O Tribunal Superior Eleitoral (TSE) começou ontem a julgar as ações que pedem a cassação da chapa do presidente Jair Bolsonaro e de seu vice, Hamilton Mourão. A sessão, no entanto, terminou sem um desfecho, diante de discussões sobre a necessidade ou não de reabrir a fase de produção de provas.

Um pedido de vista do ministro Alexandre de Moraes, que tomou posse na semana passada como ministro efetivo do TSE, adiou o julgamento. Ainda não foi definida uma nova data.

Até agora, três ministros votaram para conceder aos autores das ações - os então candidatos Guilherme Boulos (Psol) e Marina Silva (Rede) - a possibilidade de trazer aos autos novas evidências do suposto abuso de poder na campanha de 2018. Outros dois foram contrários.

A Corte eleitoral investiga a chapa Bolsonaro-Mourão por tirar vantagem de uma invasão "hacker" ao grupo no Facebook responsável por lançar o movimento #EleNão, que reuniu 2,7 milhões de opositoras da chapa e ganhou as ruas do país durante a campanha eleitoral.
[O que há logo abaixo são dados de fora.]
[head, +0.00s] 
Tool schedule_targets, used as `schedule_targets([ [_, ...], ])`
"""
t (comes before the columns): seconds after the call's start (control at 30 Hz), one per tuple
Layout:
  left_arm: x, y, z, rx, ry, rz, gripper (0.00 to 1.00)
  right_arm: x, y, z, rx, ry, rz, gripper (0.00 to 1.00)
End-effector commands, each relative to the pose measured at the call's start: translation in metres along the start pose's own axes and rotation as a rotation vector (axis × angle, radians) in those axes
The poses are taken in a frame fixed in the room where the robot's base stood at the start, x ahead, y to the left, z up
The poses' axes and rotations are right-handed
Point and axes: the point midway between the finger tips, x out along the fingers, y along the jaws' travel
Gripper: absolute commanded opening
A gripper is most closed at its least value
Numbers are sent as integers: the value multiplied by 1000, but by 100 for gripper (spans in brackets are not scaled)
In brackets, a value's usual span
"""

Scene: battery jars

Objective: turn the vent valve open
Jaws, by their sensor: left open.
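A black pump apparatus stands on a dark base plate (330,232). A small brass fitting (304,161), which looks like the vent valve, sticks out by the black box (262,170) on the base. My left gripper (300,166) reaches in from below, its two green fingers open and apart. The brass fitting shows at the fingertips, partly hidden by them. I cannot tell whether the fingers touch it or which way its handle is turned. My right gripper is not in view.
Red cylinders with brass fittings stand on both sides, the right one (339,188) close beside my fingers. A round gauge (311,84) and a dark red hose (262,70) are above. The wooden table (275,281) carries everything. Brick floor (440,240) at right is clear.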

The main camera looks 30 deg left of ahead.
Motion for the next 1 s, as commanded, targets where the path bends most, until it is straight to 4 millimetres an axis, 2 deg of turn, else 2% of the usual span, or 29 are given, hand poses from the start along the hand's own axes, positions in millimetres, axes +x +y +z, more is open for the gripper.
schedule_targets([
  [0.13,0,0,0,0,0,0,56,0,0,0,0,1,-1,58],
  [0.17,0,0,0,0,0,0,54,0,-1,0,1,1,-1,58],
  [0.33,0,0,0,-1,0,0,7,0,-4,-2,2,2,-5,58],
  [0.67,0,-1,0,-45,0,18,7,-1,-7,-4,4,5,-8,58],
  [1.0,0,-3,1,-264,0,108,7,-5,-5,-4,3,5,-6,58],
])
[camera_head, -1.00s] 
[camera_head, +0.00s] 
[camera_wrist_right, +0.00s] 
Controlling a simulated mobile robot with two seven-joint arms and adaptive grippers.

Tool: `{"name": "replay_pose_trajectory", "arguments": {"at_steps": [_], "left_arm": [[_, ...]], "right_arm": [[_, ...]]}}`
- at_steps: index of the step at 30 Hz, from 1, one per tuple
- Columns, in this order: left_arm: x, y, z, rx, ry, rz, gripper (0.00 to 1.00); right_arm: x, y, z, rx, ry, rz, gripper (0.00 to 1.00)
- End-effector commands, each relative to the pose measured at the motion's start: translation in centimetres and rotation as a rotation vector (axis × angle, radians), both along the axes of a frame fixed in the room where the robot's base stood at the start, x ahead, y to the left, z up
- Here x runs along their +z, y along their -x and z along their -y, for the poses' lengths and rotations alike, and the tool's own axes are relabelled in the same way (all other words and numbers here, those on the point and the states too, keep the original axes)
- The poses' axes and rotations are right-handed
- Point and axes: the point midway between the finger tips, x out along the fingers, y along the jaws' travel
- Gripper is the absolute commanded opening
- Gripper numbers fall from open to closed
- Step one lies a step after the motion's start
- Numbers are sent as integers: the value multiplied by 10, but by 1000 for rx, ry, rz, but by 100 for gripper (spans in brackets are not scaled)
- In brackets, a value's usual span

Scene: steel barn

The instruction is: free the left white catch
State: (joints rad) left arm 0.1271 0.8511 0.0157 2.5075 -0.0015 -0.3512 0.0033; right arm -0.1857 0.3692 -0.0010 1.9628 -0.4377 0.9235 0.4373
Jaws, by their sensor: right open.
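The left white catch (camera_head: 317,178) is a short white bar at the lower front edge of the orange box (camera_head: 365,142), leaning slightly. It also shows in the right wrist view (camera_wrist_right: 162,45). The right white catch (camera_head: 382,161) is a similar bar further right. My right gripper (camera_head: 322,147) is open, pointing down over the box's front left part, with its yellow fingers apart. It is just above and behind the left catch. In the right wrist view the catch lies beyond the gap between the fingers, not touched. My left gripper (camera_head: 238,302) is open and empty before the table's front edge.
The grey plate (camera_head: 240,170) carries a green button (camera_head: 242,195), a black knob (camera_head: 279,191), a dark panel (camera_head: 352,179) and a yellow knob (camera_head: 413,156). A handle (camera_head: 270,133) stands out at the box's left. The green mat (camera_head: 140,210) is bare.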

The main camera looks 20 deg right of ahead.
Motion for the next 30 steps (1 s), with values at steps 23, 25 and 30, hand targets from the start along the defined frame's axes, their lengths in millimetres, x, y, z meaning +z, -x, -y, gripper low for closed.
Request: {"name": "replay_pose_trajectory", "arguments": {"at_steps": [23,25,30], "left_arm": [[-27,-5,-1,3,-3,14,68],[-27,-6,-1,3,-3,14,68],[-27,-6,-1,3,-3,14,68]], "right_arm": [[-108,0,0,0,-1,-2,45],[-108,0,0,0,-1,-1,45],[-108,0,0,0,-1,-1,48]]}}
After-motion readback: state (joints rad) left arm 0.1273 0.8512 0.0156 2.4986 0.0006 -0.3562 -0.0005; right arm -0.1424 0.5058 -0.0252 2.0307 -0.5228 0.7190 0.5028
Após o ataque cibernético, o grupo "Mulheres Unidas contra Bolsonaro" virou "Mulheres COM Bolsonaro #17". Beneficiado pela mudança, o então candidato publicou em suas redes sociais um "print" da comunidade virtual, acompanhado de um texto de agradecimento.

Nos bastidores do TSE, o entendimento é o de que esses processos são juridicamente frágeis e não têm chance de prosperar. Contudo, mesmo com tendência ao arquivamento, alguns ministros veem razão para conceder às coligações de Boulos e Marina mais tempo para comprovar a interferência do ataque hacker no pleito presidencial.

O que os ex-candidatos pedem é que seja levada em conta a investigação que tramita na Polícia Civil de Vitória da Conquista (BA) sobre a autoria das invasões ao grupo virtual. Os ministros Edson Fachin, Tarcísio Vieira Neto e Carlos Velloso Filho entenderam que a medida é necessária, uma vez que cabem aos autores o ônus de comprovar que a chapa vencedora deve ser cassada.

Para Fachin, um julgamento "açodado" não é compatível com a conduta do TSE. "Inexiste óbice ao indeferimento do pedido", disse o ministro.

Já para os ministros Og Fernandes e Luís Felipe Salomão, por mais que seja comprovada a autoria da invasão ao grupo, esse fato não seria capaz de beneficiar Bolsonaro na eleição.

"A conduta pode apresentar nítidas repercussões nas áreas cível, indenizatória e penal, mas, para ecoar no âmbito eleitoral, o abuso de poder econômico precisa ostentar gravidade apta a abalar a lisura e a legitimidade do pleito", disse Fernandes.

Em seguida, Moraes pediu vista. Além dele, falta votar o presidente do TSE, ministro Luís Roberto Barroso. Apenas se a reabertura da instrução for rejeitada é que os ministros vão passar para o julgamento de mérito sobre a cassação da chapa.